--- Material ---
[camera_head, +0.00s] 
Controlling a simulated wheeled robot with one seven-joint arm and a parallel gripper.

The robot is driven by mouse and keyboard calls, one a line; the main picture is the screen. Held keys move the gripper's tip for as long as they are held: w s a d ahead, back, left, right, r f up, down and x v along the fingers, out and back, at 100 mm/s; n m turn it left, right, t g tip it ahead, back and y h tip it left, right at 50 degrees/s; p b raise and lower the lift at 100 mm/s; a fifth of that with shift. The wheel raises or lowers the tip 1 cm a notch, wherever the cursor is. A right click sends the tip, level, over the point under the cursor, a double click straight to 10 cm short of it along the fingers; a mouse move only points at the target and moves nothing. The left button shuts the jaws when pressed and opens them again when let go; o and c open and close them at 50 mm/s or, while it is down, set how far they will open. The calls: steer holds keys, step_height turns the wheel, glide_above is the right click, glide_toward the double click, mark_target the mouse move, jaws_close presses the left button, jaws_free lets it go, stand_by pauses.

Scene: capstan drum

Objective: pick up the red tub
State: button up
---
◆ Task goal ◆
Return, unchanged, each line from the line containing "Scene: capstan drum" through the last line of the material.

◆ Solution to the problem ◆
Scene: capstan drum

Objective: pick up the red tub
State: button up

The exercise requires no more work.